A arte da gramática grega pode ser associada ao processamento de linguagem natural e à capacidade da máquina compreender a língua humana
Redator: Heitor Augusto Colli Trebien
O presente texto tomou como uma de suas principais bases a obra A gramática: história, teoria e análise, ensino de Maria Helena de Moura Neves (2002) sobre o desenvolvimento da gramática no ocidente e o usou de modo genérico, com o intuito de correlacioná-la com a obra de Martins, Lenz e Silva et. al (2020) Processamentos de linguagem natural para ampliar as concepções de inteligência artificial, programação e processamento de linguagem natural.
A gramática grega
Em Platão, a linguagem e a gramática já eram discutidas em diferentes obras, como Crátilo, Teeteto, Carta VII, entre outros, sendo a linguagem um meio pelo qual se atinge a verdade. Mesmo em Sócrates já existiam aspectos de estudo da linguagem, se considerarmos os estudos de philología – filologia – que correspondia ao amor ao discurso, um amor que além de expressar a fala produzia interpretações e comentários sobre determinado tema.

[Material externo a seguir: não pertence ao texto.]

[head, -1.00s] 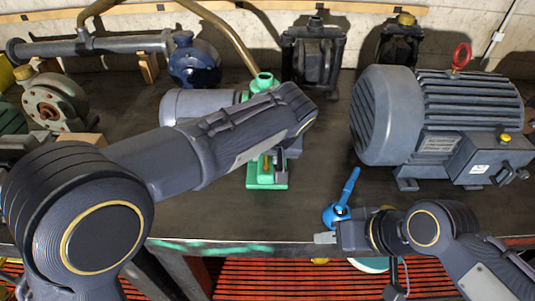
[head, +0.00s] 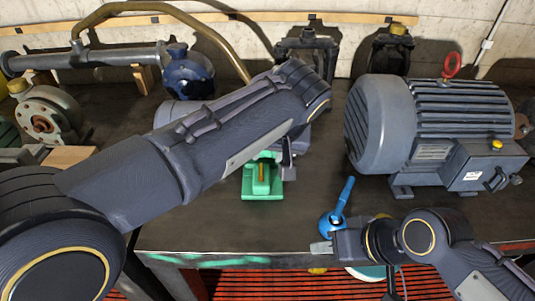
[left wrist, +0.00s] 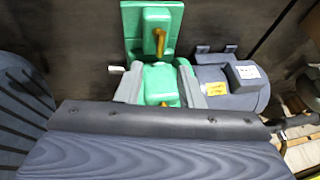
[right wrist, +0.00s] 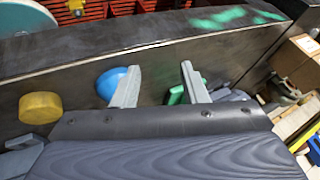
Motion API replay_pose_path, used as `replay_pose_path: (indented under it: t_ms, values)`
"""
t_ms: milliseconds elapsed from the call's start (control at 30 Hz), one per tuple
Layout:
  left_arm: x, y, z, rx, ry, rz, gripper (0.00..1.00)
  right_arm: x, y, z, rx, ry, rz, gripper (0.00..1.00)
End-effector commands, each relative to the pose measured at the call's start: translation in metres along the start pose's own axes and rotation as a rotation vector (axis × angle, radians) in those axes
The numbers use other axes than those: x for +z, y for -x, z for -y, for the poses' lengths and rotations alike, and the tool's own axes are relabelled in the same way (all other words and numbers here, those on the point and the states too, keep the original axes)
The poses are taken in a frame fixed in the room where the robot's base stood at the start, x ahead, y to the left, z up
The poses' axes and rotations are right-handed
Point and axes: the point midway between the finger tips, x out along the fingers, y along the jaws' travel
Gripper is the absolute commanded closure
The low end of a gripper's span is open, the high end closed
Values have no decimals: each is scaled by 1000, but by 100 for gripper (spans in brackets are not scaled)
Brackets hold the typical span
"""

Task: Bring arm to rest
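My left gripper (head: 288,160) hangs over the bench behind the large left forearm, beside a green fixture (head: 262,183). In the left wrist view its two fingers (left wrist: 160,82) are spread, with a green part with a brass-coloured piece (left wrist: 160,85) between or beyond them; I see no clear grip on it. My right gripper (head: 322,247) is low at the bench's front edge, below a blue oil can (head: 333,222). In the right wrist view its fingers (right wrist: 160,85) are apart with nothing held between them; the blue can (right wrist: 112,84) is partly behind one finger.
A large grey motor (head: 435,130) stands on the bench (head: 220,230) at the right. A blue pump (head: 187,75) with a long pipe and a flanged part (head: 45,118) are at the back left. Bare bench top lies between the green fixture and the front edge.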

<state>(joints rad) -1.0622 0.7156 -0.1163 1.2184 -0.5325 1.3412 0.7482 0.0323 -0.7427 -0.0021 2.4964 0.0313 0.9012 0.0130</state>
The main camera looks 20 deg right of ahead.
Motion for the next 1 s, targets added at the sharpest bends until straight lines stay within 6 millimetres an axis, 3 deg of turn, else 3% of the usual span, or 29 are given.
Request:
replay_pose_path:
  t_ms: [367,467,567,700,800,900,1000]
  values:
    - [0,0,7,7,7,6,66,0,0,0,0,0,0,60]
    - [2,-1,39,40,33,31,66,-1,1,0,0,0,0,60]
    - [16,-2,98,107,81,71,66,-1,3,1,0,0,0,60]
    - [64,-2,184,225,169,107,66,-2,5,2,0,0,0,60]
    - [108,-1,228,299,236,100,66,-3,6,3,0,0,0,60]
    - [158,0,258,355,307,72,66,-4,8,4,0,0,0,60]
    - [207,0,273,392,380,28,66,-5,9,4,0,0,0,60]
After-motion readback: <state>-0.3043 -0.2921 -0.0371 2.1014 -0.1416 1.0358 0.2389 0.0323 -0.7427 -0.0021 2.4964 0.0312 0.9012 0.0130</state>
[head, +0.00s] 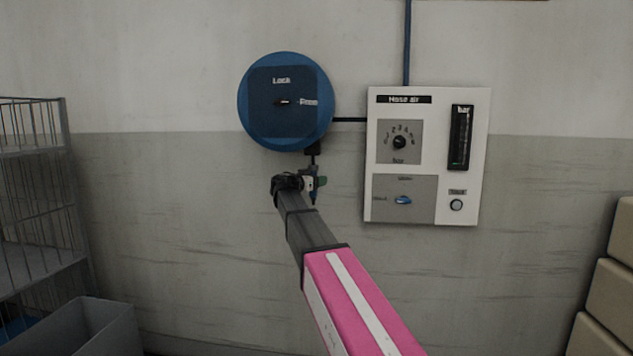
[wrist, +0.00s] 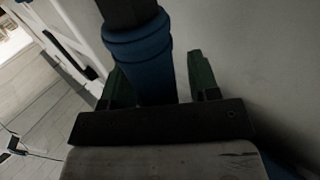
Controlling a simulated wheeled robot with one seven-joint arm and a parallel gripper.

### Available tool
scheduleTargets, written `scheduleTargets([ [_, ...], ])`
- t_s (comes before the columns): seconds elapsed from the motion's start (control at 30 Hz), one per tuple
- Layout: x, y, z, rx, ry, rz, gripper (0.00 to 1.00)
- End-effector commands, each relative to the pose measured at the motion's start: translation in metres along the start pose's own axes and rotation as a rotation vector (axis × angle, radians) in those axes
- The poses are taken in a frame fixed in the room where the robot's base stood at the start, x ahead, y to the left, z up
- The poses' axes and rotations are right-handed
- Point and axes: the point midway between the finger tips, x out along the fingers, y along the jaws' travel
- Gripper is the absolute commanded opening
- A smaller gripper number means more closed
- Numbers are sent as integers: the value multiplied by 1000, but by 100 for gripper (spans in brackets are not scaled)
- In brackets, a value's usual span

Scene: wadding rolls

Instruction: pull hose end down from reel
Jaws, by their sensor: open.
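The round blue hose reel (head: 256,126) hangs on the wall, its small selector lever pointing towards the word at the right, which looks like "Free". A short dark hose end (head: 313,149) hangs from its lower right edge. My gripper (head: 316,187) is just below the reel, at the hose end. In the wrist view the hose end shows as a blue ribbed piece (wrist: 145,50) with a dark part above it. The green fingers of my gripper (wrist: 165,82) stand open on either side of it. It is nearer the left finger; whether it touches is unclear.
A white "Hose air" panel (head: 427,208) with a dial, gauge and blue switch is right of the reel. A wire rack (head: 35,200) and grey bin (head: 95,325) stand left, stacked beige blocks (head: 612,300) right. The wall below the reel is clear.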

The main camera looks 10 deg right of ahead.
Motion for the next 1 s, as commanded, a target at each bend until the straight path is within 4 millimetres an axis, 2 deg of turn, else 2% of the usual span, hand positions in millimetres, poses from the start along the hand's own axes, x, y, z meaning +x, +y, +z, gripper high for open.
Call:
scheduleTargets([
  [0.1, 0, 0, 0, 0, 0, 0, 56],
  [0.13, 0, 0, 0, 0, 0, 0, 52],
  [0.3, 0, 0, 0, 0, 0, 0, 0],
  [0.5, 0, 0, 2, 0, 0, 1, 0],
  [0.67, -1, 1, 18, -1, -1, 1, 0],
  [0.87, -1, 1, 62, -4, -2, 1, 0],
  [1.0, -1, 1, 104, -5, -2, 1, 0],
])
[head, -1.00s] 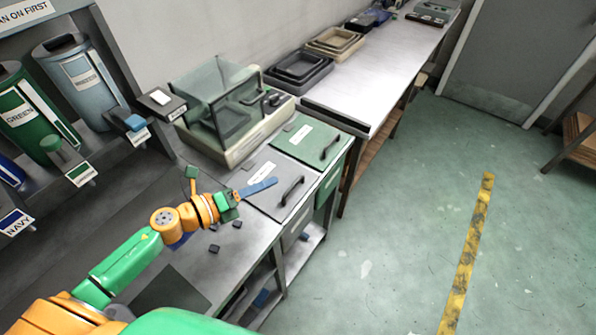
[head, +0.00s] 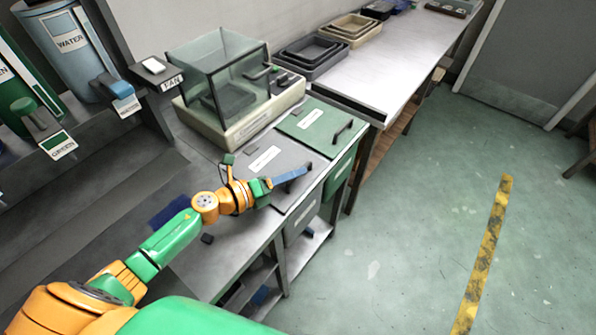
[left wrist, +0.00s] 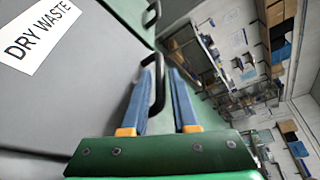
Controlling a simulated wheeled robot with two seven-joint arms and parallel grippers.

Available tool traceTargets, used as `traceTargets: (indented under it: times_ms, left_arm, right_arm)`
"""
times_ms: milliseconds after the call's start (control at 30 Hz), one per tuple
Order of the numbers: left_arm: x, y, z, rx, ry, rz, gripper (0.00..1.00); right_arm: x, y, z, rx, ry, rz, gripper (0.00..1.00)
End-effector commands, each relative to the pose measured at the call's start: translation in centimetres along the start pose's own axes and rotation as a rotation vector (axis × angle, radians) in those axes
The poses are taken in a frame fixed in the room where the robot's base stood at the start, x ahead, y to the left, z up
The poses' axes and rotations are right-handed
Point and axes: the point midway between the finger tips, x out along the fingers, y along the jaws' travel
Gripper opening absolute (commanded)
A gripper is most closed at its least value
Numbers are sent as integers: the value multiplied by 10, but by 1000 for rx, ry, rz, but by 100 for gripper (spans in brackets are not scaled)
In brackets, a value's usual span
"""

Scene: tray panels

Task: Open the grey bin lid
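The grey bin lid (head: 291,159) lies closed and flat in the counter, with a white label; the left wrist view shows the lid (left wrist: 85,85) with the label "DRY WASTE" (left wrist: 38,35). Its dark bar handle (left wrist: 159,85) is near the lid's front edge and is mostly hidden by my gripper in the head view. My left gripper (head: 306,170) has reached this handle. In the left wrist view its blue fingers (left wrist: 165,92) are apart, and the handle bar appears between them, closer to the left finger. Contact cannot be told. My right gripper is not in view.
A green lid (head: 306,122) with its own handle (head: 342,131) lies just behind the grey one. A glass-covered machine (head: 222,85) stands at the back of the counter. Nested trays (head: 312,57) sit farther back.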

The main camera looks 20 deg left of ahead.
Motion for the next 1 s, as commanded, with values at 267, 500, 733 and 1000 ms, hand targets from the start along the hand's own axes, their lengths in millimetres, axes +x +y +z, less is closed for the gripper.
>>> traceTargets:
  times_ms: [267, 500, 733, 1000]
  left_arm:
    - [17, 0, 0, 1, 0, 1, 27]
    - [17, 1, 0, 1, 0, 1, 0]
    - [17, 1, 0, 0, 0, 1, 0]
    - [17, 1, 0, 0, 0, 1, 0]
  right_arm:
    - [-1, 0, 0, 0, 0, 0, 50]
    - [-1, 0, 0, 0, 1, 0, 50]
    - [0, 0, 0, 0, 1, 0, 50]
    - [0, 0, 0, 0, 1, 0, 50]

Para Platão, a linguagem era dividida em cinco etapas, sendo a primeira o nome (ónoma). O segundo degrau era o lógos, que pode ser compreendido como “definição” e “proposição” do nome. Em seguida, chega-se à imagem (eídolon) da coisa para alcançar a ciência (epistéme) e a inteligência (noûs), que se configuram como o quarto degrau na escala do conhecimento. Após essas quatro etapas, atinge-se a opinião verdadeira (alethés dóxa) da coisa em si (autó).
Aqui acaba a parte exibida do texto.